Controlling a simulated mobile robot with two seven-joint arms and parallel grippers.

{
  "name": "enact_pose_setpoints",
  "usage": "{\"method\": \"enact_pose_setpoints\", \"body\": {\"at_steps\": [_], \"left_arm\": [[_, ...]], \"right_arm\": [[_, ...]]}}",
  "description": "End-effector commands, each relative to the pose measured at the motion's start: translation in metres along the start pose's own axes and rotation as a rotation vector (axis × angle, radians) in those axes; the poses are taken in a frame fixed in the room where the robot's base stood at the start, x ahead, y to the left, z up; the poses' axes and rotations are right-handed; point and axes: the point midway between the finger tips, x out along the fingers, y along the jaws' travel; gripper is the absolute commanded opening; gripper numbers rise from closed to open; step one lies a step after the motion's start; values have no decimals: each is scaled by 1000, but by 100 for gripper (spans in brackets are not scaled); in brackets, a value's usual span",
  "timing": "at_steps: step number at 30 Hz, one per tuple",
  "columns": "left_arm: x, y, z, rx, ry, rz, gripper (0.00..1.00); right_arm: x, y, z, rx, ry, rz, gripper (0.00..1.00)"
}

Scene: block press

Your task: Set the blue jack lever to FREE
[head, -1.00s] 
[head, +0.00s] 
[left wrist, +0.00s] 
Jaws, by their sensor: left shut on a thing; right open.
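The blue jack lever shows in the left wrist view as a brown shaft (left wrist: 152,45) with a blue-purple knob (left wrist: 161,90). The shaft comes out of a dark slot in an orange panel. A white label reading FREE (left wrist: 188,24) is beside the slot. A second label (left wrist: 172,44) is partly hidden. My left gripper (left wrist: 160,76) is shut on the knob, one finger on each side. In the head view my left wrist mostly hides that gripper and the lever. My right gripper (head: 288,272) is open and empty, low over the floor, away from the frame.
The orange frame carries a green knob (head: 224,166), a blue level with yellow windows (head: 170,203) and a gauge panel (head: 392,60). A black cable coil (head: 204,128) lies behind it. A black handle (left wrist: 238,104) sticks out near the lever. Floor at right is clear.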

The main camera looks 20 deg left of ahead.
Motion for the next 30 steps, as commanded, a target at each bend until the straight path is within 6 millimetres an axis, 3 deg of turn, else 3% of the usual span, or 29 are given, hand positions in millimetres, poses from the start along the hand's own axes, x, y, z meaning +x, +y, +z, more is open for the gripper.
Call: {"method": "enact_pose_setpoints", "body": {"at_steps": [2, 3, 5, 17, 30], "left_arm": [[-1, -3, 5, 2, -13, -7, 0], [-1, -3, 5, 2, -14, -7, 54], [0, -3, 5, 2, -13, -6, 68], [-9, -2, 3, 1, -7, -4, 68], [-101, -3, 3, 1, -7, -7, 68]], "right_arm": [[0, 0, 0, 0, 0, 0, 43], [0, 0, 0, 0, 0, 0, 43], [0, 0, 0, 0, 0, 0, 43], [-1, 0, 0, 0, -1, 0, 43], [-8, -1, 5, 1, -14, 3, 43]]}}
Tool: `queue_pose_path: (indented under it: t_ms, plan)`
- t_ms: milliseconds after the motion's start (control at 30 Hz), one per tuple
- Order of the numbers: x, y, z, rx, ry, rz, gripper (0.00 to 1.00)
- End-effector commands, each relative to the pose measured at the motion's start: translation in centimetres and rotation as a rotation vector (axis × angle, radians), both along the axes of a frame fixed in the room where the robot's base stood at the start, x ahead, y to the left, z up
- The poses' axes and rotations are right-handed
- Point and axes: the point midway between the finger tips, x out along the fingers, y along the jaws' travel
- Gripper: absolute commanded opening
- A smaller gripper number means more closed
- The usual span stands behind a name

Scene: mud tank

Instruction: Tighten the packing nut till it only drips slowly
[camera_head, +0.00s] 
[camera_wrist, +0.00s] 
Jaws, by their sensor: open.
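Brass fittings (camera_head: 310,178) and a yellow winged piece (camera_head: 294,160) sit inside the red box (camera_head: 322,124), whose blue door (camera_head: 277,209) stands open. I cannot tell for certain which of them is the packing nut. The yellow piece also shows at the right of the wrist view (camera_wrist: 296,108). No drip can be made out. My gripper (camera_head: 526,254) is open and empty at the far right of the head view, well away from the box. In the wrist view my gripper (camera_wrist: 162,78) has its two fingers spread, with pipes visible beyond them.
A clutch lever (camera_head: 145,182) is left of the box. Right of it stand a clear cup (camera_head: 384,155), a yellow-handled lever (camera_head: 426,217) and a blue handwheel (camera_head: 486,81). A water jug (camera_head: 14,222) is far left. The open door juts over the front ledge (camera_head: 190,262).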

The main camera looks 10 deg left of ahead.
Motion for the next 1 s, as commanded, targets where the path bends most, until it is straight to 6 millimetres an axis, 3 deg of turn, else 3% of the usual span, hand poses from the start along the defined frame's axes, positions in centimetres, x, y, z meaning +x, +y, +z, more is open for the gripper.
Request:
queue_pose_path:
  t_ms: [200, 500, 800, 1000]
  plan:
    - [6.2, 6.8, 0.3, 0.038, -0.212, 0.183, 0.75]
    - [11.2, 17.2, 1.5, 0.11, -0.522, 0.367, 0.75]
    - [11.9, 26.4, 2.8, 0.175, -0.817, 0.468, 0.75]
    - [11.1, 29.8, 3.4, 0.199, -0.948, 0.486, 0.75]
####
**Set task:** Filter out all lines lacking the word "name" and copy the rest.

**Answer to this exercise:**
  "name": "enact_pose_setpoints",
- The usual span stands behind a name

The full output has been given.